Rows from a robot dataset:
• • •

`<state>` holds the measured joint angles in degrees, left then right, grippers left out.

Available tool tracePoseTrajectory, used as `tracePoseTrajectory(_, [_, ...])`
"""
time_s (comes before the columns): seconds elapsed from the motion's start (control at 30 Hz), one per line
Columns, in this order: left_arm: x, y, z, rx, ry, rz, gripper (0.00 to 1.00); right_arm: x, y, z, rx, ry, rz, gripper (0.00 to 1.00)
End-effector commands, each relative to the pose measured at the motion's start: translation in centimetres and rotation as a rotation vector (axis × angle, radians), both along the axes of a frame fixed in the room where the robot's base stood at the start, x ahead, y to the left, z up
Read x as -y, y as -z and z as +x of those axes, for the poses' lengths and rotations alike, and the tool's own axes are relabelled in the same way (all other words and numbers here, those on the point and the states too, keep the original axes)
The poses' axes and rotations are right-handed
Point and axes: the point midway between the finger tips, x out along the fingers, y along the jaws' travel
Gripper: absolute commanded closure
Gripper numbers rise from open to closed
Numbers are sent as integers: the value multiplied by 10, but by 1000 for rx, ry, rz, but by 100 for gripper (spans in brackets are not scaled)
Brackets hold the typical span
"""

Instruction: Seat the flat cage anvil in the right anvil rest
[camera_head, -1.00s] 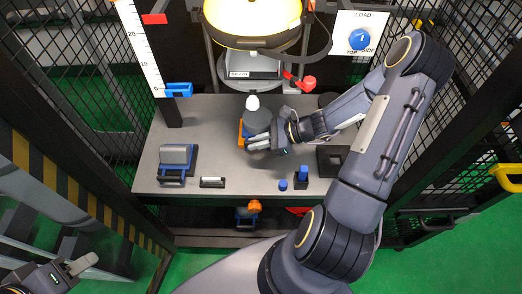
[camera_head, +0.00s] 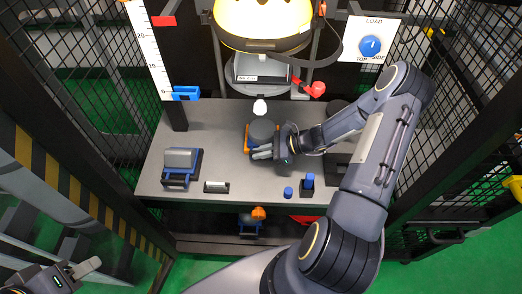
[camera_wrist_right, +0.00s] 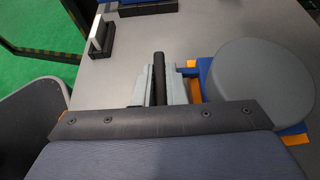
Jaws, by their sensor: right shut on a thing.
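A grey round, flat-topped piece (camera_head: 262,131) with orange and blue parts below it stands on the grey table; I take it as the flat cage anvil. Its disc top also shows in the right wrist view (camera_wrist_right: 258,82). My right gripper (camera_head: 262,154) is at its near side, low over the table. In the right wrist view its fingers (camera_wrist_right: 158,92) are shut on a dark bar (camera_wrist_right: 158,72) beside the disc; how the bar joins the piece is hidden. A dark flat block (camera_head: 337,172), possibly the right anvil rest, is partly behind my right arm. My left gripper (camera_head: 74,271) is far lower left.
A blue cradle with a grey block (camera_head: 181,162) stands at the table's left. A small black-and-white block (camera_head: 216,187), a blue cap (camera_head: 288,192) and a blue-topped black piece (camera_head: 308,184) lie near the front edge. The tower's yellow-lit bowl (camera_head: 262,22) hangs behind. Mesh fences flank the table.

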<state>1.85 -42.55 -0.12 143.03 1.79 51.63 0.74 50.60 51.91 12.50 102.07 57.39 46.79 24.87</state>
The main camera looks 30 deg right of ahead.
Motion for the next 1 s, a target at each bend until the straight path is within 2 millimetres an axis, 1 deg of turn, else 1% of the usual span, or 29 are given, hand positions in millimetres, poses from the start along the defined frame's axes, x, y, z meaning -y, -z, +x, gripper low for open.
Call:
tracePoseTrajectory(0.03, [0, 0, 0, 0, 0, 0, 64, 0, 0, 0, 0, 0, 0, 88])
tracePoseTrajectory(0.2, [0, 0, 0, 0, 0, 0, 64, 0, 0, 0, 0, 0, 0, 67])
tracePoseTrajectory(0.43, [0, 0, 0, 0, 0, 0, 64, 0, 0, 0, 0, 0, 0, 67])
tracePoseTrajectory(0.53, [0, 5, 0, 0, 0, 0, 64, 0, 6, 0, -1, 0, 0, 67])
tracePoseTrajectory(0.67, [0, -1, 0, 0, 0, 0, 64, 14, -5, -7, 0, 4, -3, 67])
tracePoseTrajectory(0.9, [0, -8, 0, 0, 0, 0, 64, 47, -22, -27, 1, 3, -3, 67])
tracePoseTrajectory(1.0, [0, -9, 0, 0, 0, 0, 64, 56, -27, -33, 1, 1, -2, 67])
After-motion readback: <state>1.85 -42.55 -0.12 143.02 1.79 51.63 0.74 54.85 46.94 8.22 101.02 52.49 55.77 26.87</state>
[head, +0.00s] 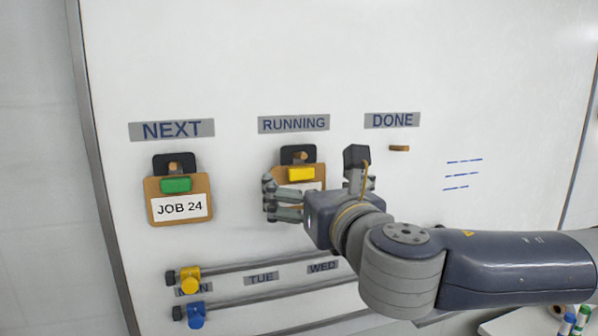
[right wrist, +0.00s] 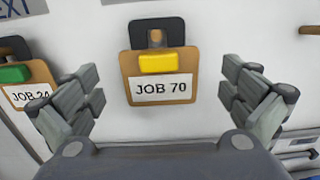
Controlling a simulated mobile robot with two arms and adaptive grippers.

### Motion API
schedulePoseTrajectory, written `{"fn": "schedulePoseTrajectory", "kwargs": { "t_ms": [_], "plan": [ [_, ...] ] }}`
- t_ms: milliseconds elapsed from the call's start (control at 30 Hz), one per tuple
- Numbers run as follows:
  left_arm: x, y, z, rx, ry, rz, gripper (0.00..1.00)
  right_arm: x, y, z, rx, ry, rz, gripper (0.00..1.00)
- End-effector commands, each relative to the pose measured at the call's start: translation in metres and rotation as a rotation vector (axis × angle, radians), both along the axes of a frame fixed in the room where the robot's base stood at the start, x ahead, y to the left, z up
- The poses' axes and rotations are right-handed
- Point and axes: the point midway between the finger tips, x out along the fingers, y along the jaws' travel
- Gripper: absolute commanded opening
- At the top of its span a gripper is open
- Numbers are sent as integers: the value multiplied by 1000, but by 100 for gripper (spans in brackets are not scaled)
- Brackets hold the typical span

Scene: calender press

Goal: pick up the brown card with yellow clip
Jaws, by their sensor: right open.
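The brown card with yellow clip (head: 302,174) hangs on a peg under the RUNNING label, partly hidden by my right gripper in the head view. In the right wrist view the card (right wrist: 160,78) reads JOB 70 and hangs upright between the open fingers, apart from both. My right gripper (head: 282,200) is open and empty in front of the card; its fingers also show in the right wrist view (right wrist: 163,108). My left gripper is not in view.
A brown card with green clip (head: 178,190), JOB 24, hangs to the left under NEXT. A bare peg (head: 399,148) sticks out under DONE. Below, rails (head: 250,264) carry a yellow slider (head: 190,280) and a blue slider (head: 196,315). Markers (head: 580,318) lie at the lower right.

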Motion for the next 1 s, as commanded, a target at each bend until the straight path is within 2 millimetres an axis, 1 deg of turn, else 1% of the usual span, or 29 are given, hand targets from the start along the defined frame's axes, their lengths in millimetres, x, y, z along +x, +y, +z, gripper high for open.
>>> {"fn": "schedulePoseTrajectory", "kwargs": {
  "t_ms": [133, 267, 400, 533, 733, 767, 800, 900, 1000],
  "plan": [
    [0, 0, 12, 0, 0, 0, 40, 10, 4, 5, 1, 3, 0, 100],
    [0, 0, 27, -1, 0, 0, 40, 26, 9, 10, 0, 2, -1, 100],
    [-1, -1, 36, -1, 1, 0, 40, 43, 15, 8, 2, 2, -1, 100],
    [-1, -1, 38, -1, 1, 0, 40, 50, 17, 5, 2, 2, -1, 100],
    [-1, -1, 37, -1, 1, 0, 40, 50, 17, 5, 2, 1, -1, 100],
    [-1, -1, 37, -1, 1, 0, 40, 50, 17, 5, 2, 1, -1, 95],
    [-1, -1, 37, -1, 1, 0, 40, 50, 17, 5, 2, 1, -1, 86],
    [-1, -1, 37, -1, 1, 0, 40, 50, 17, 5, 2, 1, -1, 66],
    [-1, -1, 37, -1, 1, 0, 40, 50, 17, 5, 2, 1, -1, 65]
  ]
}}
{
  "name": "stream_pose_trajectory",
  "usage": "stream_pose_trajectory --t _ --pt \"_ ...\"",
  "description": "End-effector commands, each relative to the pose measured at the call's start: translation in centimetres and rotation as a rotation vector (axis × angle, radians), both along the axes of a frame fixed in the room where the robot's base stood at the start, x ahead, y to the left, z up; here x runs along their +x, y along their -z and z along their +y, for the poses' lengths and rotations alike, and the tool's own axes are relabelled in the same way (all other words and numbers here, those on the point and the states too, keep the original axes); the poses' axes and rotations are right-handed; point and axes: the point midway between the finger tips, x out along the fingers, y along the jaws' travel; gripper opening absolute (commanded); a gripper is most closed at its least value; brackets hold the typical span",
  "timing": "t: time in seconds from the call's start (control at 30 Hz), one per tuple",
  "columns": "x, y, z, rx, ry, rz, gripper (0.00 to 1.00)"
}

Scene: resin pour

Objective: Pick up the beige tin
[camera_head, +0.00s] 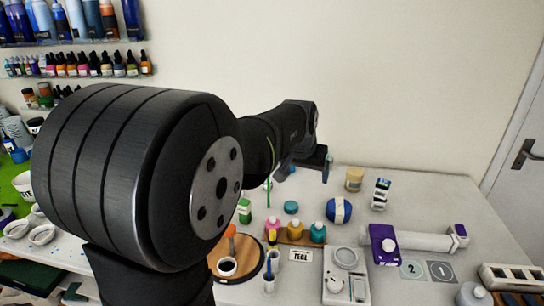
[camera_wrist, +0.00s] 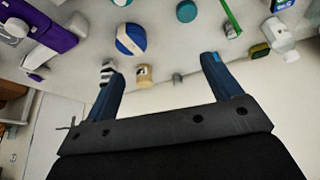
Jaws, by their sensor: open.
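The beige tin (camera_head: 354,178) stands on the back part of the grey table, with a lighter lid, to the right of my gripper (camera_head: 318,160). In the wrist view the tin (camera_wrist: 144,75) shows between the two spread fingers of my gripper (camera_wrist: 161,66), closer to the left finger. The gripper is open and empty. It hovers above the table, apart from the tin. The wrist view looks upside down.
A black-and-white striped stack (camera_head: 381,195) stands close beside the tin. A purple-ended roller device (camera_head: 383,243) is at right. The wall is behind the table.

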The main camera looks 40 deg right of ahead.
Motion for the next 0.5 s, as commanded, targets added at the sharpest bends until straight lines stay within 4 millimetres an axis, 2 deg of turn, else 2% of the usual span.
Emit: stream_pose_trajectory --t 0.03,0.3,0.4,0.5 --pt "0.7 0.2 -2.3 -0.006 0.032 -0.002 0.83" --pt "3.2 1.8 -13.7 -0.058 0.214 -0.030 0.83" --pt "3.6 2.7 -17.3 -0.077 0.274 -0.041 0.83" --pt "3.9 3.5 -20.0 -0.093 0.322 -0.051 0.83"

• • •

_OBJECTIVE_. Leave the pictures out, and restate exactly the lines from the start of the records through the one that contains "[camera_wrist_right, +0.00s]".

_RESULT_.
`<state>` holds the measured joint angles in degrees, left then right, grippers left out.

Available tool tracePoseTrajectory, used as `tracePoseTrajectory(_, [_, ...])`
"""
time_s (comes before the columns): seconds elapsed from the motion's start (control at 30 Hz), one per line
Columns, in this order: left_arm: x, y, z, rx, ry, rz, gripper (0.00 to 1.00); right_arm: x, y, z, rx, ry, rz, gripper (0.00 to 1.00)
End-effector commands, each relative to the pose measured at the motion's start: translation in centimetres and rotation as a rotation vector (axis × angle, radians), both along the axes of a frame fixed in the room where the robot's base stood at the start, x ahead, y to the left, z up
Read x as -y, y as -z and z as +x of those axes, for the poses' lengths and rotations alike, and the tool's own axes are relabelled in the same way (all other words and numbers here, those on the point and the states too, keep the original axes)
The poses' axes and rotations are right-handed
Point and axes: the point midway between the finger tips, x out along the fingers, y along the jaws' travel
Gripper: absolute commanded closure
Gripper numbers rise from open to closed
Numbers are sent as integers: the value multiplied by 10, but by 1000 for rx, ry, rz, but by 100 for gripper (spans in brackets are not scaled)
Brackets hold the typical span
"""

Instruction: Seat the flat cage anvil in the right anvil rest
[camera_head, -1.00s] 
[camera_head, +0.00s] 
[camera_wrist_right, +0.00s] 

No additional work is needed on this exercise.